Getting Social

When it comes to promoting a retail pet business, it stands to reason that you will want to know what kind of return on investments (ROI) that you are getting from every marketing platform you utilize. However, even as new promotional vehicles have risen in the digital age, it can often be difficult to measure exactly what kind of impact they have on pet store's bottom line.

Luckily, the benefits of at least one modern marketing platform have been seemingly quantified.

A recent survey commissioned by Twitter shed some light on the role that the social media platform can play for small- to medium-sized businesses (SMBs). The study, which was conducted by Market Probe International, a New York-based global market research company, included the following revelations about shoppers who participated in the survey:

• 72% are more likely to make a purchase from an SMB they follow on Twitter.

• 85% feel more connected to an SMB after they follow it.

• 73% follow SMBs to get updates on future products.

• 61% follow to interact with SMBs.

• 34% interacted with an SMB after seeing an ad with their Twitter handle advertised.

Of course, as most marketers know, numbers can be made to say just about anything, if framed properly. With this in mind, all of Market Probe International data should be taken with a grain of salt—it was, after all, commissed by Twitter.

For example, the fact that 72 percent of survey respondents indicated that they are more likely to make a purchase from an SMB they follow on Twitter would seem to imply that a popular Twitter feed can drive sales. However, this seems very much like the chicken versus the egg argument. Are the respondents patronizing the business first, or are they being exposed to them on Twitter first? I suspect that it's more the former than the latter.
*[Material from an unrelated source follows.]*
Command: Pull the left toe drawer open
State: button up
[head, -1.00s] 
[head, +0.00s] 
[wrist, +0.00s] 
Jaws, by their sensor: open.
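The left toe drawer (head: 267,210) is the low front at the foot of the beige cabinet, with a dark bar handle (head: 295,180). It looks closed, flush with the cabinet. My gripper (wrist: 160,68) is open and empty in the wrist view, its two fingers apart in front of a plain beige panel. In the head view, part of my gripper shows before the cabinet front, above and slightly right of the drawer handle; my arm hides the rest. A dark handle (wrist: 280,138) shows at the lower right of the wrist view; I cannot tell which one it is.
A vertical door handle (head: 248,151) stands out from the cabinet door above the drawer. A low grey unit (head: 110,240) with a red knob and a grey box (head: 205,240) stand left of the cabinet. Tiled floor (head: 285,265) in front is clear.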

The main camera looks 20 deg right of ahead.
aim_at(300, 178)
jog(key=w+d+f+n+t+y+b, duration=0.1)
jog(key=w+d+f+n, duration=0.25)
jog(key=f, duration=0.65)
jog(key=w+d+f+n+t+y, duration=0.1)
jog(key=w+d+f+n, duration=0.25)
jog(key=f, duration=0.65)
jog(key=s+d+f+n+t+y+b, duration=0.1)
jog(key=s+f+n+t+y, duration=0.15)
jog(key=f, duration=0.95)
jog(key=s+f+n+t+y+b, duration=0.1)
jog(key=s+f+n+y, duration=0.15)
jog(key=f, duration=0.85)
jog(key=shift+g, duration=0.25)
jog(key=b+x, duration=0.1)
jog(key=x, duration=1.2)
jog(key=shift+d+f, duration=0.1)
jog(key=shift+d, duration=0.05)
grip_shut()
However, there is a lot that can be gleaned from this study, regardless of the spin. Take, for instance, the fact that 73 percent of respondents indicated that they follow SMBs on Twitter to get updates on future products and 34 percent said they interacted with an SMB after seeing its Twitter handle in an advertisement. To me, these are among the most significant points coming out of the study, as they provide a clear indication that consumers are actively utilizing social media to obtain information about businesses and their products.
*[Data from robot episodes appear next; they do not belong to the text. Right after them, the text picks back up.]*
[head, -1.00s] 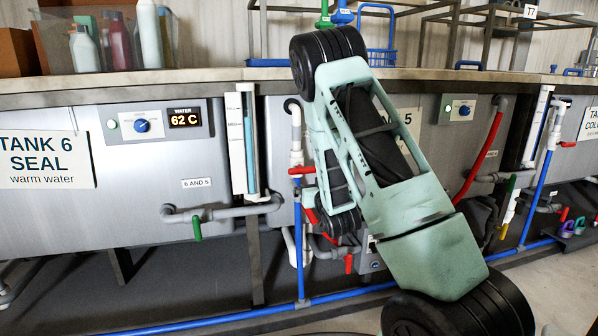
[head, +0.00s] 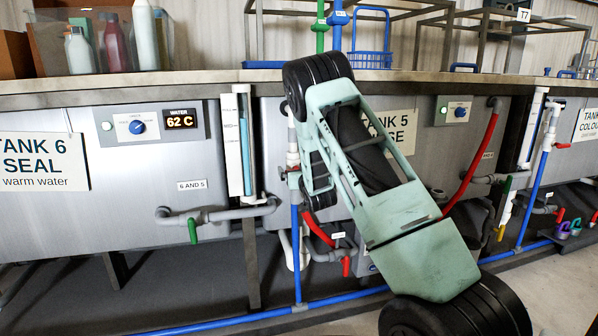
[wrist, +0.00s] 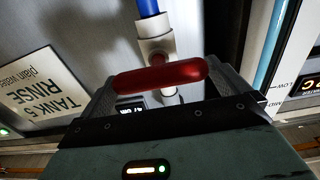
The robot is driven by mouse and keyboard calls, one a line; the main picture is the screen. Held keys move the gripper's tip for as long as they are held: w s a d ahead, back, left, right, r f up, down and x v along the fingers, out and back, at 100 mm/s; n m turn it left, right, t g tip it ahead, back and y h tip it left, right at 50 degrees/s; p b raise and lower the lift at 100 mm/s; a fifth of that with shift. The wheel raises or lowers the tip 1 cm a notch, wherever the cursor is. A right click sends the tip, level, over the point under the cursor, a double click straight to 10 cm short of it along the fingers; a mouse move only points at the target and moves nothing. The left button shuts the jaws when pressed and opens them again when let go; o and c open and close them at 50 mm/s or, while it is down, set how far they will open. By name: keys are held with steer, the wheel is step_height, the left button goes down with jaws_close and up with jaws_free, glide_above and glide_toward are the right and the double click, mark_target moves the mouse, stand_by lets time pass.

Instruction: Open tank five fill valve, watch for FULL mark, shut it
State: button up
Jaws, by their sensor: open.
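The tank five fill valve's red lever (wrist: 160,77) lies crosswise to its pipe in the wrist view. The white valve body (wrist: 155,28) and a blue pipe (wrist: 149,7) show above it. My gripper (wrist: 161,86) is open, with one finger at each end of the lever; I cannot tell whether they touch it. The TANK 5 RINSE sign (wrist: 42,90) is at left in the wrist view. A level tube (head: 246,150) with a blue column stands left of the valve; LOW and MID show in the wrist view, FULL is not readable.
Tank 6 (head: 40,215), with a 62 C display (head: 181,121), is at left. A green-handled pipe valve (head: 192,230) sits below the 6 AND 5 label. A red hose (head: 474,165) and other pipes are at right. Blue pipe (head: 250,318) runs low along the tanks.

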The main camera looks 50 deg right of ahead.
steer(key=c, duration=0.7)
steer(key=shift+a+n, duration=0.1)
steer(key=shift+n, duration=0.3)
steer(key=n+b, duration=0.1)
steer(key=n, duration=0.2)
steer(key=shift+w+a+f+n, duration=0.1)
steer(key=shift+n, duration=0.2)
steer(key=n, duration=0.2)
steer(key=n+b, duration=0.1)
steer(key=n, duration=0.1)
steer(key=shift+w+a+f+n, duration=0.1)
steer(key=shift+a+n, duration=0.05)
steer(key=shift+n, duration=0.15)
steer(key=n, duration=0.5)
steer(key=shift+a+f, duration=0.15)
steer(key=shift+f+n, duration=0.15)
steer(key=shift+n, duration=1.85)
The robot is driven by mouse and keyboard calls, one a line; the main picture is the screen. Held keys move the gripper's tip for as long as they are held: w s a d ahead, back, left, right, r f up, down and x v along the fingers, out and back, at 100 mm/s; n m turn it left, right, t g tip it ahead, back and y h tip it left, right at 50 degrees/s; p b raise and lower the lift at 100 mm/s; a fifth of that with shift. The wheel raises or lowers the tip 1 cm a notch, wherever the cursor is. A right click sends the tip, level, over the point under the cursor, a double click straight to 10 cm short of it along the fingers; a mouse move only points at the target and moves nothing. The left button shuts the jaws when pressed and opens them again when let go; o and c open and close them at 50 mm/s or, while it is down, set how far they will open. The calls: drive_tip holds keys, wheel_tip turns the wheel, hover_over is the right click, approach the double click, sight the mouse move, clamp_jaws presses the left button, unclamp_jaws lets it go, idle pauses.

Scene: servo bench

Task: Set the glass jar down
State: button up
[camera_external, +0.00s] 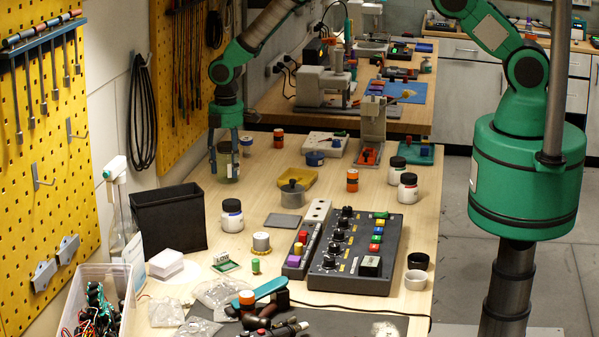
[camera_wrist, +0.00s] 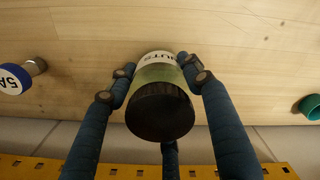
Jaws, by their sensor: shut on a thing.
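The glass jar (camera_external: 229,171) is between my gripper's fingers near the bench's left edge, by the wall. In the wrist view the glass jar (camera_wrist: 160,105) has a black lid, a greenish clear body and a white label with partly hidden lettering. My gripper (camera_external: 228,152) points down at it, with blue fingers on both sides. In the wrist view my gripper (camera_wrist: 156,72) is shut on the jar. I cannot tell whether the jar's base touches the wooden bench (camera_external: 262,170) or hangs just above it.
A black bin (camera_external: 169,219) is front left. Bare wood surrounds the held jar.

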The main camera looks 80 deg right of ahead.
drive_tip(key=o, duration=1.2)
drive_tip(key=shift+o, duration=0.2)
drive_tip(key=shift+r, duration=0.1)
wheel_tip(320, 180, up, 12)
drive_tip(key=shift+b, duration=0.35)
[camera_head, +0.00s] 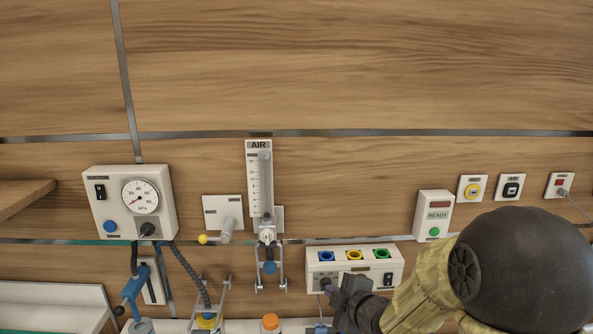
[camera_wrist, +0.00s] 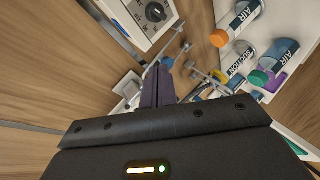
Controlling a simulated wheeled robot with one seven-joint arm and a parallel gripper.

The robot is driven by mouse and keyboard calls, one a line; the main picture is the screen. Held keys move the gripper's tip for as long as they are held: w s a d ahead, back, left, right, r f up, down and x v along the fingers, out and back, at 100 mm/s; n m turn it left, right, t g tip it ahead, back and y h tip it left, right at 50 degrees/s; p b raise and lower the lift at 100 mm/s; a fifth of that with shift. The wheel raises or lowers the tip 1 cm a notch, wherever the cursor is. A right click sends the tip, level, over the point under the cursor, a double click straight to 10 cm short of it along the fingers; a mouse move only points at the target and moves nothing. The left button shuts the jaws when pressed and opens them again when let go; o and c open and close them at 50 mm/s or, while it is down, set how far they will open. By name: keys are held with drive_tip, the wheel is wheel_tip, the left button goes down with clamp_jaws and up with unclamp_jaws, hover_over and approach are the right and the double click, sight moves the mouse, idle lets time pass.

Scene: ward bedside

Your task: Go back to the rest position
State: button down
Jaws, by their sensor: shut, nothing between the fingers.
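My gripper (camera_head: 342,296) is at the lower middle right of the head view, in front of the lower part of a white wall box with coloured sockets (camera_head: 319,269). In the wrist view its two dark fingers (camera_wrist: 158,82) lie together, shut with nothing between them. My arm fills the lower right of the head view and hides what is behind it. Whether the fingertips touch the box cannot be told.
On the wall are a suction gauge (camera_head: 165,215), an AIR flowmeter (camera_head: 254,190) and a READY box (camera_head: 434,208). In the wrist view, bottles, one orange-capped (camera_wrist: 240,30), stand on a white shelf at right. The upper wall is clear.

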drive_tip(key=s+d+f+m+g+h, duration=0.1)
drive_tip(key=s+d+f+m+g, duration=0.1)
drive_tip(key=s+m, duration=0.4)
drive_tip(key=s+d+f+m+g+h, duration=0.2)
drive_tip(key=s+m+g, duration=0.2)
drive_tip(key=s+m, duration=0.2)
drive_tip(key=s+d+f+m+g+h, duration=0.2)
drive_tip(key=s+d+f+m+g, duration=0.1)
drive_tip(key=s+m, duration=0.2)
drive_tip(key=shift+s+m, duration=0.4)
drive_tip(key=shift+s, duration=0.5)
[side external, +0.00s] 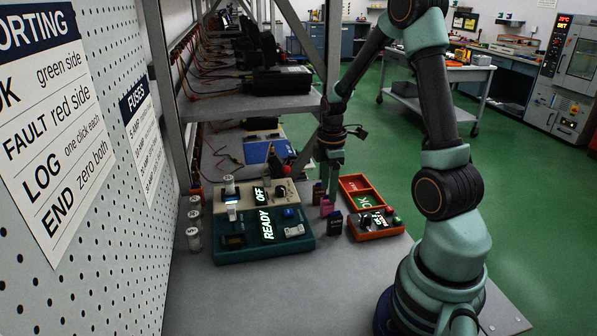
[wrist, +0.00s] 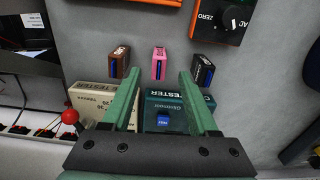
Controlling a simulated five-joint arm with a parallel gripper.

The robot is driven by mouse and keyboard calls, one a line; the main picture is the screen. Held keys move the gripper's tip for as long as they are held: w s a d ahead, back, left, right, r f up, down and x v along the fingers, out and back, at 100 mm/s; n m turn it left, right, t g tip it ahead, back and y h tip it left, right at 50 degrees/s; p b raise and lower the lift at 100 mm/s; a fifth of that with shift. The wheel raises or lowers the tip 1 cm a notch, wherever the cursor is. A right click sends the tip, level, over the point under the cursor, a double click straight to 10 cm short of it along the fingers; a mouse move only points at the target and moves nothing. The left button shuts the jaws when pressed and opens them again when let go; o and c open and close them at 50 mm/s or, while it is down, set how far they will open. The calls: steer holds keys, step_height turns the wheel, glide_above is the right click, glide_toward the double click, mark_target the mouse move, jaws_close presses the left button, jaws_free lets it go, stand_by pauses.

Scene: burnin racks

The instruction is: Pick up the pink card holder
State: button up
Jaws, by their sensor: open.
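The pink card holder (wrist: 159,63) stands on the grey bench in the wrist view, between a brown holder (wrist: 119,62) on its left and a black holder (wrist: 203,70) on its right. It has a dark blue part on its face. My gripper (wrist: 159,82) is open, with its two green fingers spread either side of the pink holder's line and nothing between them. In the side view the pink holder (side external: 326,207) stands beside the black holder (side external: 335,223), and my gripper (side external: 328,176) is above and behind it.
A teal tester (side external: 262,240) and a beige tester (side external: 290,193) stand left of the holders. Several white cylinders (side external: 193,240) line the left. A red-knobbed lever (wrist: 70,117) is near my left finger.

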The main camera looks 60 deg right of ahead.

Smart retailers will leverage this fact by engaging their customer base through social media and other emerging marketing platforms. Indications are that pet stores are doing just that. A recent survey of pet specialty retailers conducted by Pet Business revealed that 40 percent of respondents use social media on a daily basis to promote their businesses. That's a significant increase over the 18 percent who said they used social media with such frequency just two years ago.

At the end of the day, there's much to be positive about on both sides of the equation. Pet stores are becoming more active in marketing their businesses through social media, and apparently, someone is listening.